§ **BRIEF**: Below are the records. Retype, exactly, the lines from the first through the line with "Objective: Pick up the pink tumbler", and leave out the pictures.

───── DATA LINES ─────

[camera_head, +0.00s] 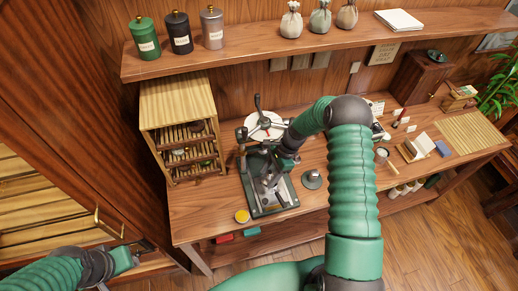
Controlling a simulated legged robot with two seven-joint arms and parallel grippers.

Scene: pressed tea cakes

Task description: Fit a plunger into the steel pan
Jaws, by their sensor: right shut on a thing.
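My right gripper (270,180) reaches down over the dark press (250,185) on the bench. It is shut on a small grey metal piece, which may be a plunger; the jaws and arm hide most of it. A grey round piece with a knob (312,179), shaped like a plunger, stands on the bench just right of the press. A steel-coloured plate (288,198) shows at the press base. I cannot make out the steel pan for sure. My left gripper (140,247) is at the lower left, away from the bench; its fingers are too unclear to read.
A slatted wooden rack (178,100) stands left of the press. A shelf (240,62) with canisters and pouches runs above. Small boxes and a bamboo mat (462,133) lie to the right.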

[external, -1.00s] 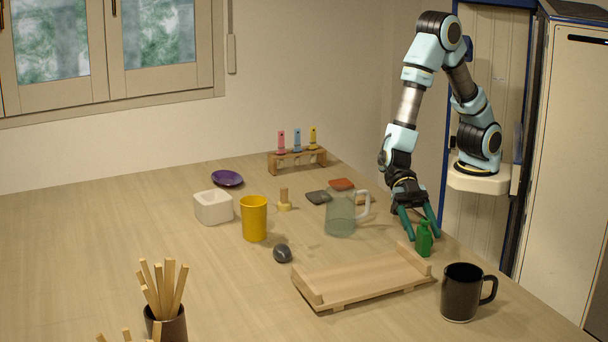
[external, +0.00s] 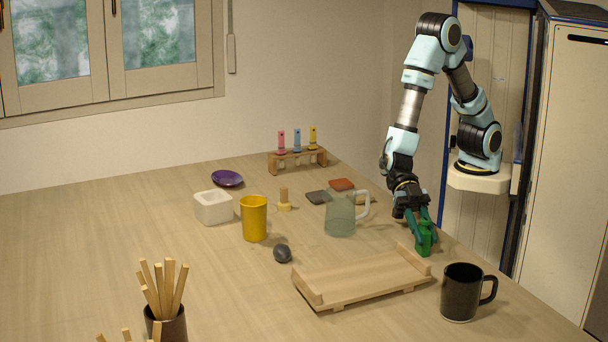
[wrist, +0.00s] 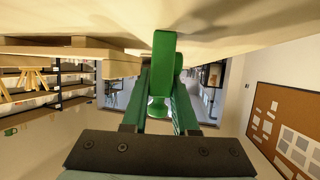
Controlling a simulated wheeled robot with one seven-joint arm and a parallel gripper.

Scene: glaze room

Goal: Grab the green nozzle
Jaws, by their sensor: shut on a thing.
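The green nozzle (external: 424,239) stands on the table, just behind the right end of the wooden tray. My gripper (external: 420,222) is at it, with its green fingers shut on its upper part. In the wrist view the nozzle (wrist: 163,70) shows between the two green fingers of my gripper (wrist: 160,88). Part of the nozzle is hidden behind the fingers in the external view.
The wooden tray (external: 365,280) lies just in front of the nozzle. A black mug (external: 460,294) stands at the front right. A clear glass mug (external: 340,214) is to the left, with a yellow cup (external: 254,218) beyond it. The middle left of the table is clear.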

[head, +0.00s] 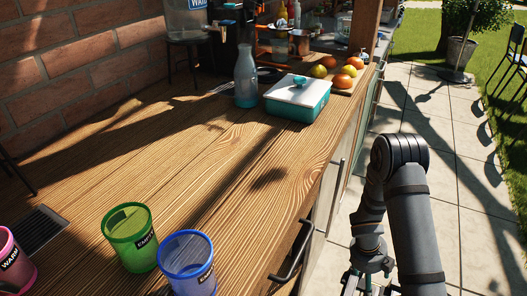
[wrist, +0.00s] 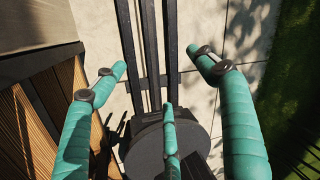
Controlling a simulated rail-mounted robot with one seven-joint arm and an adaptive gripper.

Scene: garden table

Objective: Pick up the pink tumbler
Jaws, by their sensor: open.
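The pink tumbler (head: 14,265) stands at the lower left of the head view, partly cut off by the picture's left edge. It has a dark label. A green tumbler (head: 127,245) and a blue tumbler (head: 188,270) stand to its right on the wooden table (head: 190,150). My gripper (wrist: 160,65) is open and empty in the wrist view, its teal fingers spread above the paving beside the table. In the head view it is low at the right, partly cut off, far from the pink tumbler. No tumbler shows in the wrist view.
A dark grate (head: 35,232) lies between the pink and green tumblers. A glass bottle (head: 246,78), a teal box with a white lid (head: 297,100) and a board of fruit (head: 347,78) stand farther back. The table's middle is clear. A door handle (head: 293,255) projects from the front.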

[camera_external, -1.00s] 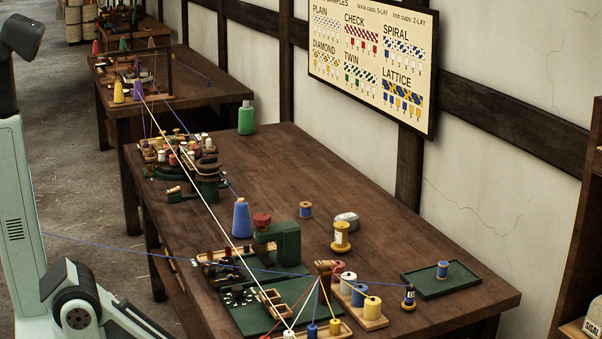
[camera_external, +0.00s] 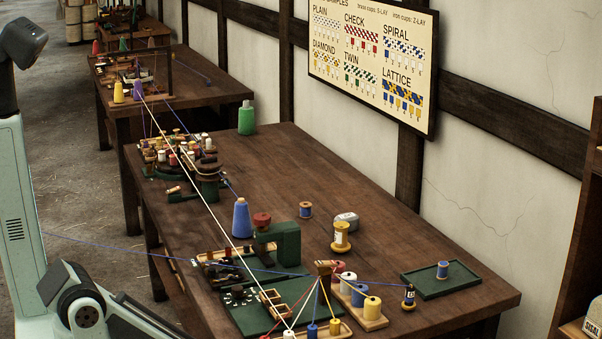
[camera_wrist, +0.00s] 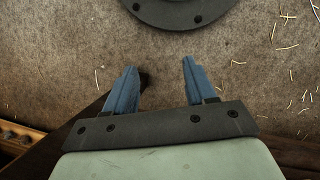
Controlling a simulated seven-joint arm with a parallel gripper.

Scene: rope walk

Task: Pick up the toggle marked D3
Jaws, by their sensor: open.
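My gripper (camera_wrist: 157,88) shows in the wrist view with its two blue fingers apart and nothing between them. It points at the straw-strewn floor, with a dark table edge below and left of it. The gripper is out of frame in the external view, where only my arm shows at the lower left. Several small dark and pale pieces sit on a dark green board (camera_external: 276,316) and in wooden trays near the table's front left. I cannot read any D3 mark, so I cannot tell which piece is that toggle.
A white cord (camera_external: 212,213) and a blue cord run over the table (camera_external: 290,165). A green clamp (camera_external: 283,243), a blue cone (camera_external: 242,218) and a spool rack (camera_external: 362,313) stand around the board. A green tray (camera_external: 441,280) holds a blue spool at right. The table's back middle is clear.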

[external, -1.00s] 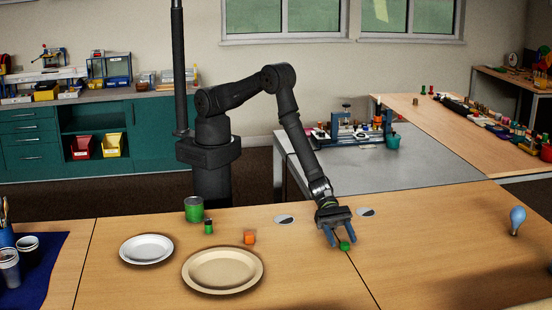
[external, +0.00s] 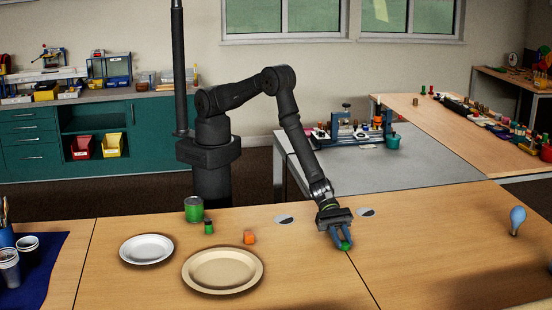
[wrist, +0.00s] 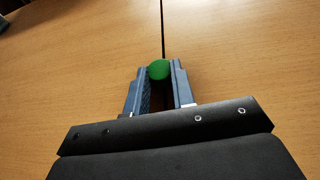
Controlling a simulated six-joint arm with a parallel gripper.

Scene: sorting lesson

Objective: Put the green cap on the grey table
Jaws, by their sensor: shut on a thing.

─────

§ **WRITTEN SOLUTION**:
[camera_head, +0.00s] 
Controlling a simulated legged robot with two seven-joint arms and parallel grippers.

Scene: pressed tea cakes

Task description: Fit a plunger into the steel pan
Jaws, by their sensor: right shut on a thing.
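My right gripper (270,180) reaches down over the dark press (250,185) on the bench. It is shut on a small grey metal piece, which may be a plunger; the jaws and arm hide most of it. A grey round piece with a knob (312,179), shaped like a plunger, stands on the bench just right of the press. A steel-coloured plate (288,198) shows at the press base. I cannot make out the steel pan for sure. My left gripper (140,247) is at the lower left, away from the bench; its fingers are too unclear to read.
A slatted wooden rack (178,100) stands left of the press. A shelf (240,62) with canisters and pouches runs above. Small boxes and a bamboo mat (462,133) lie to the right.

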[external, -1.00s] 
[external, +0.00s] 
[wrist, +0.00s] 
Controlling a simulated wheeled robot with one seven-joint arm and a parallel gripper.

Scene: glaze room

Goal: Grab the green nozzle
Jaws, by their sensor: shut on a thing.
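The green nozzle (external: 424,239) stands on the table, just behind the right end of the wooden tray. My gripper (external: 420,222) is at it, with its green fingers shut on its upper part. In the wrist view the nozzle (wrist: 163,70) shows between the two green fingers of my gripper (wrist: 160,88). Part of the nozzle is hidden behind the fingers in the external view.
The wooden tray (external: 365,280) lies just in front of the nozzle. A black mug (external: 460,294) stands at the front right. A clear glass mug (external: 340,214) is to the left, with a yellow cup (external: 254,218) beyond it. The middle left of the table is clear.

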[head, +0.00s] 
[wrist, +0.00s] 
Controlling a simulated rail-mounted robot with one seven-joint arm and an adaptive gripper.

Scene: garden table

Objective: Pick up the pink tumbler

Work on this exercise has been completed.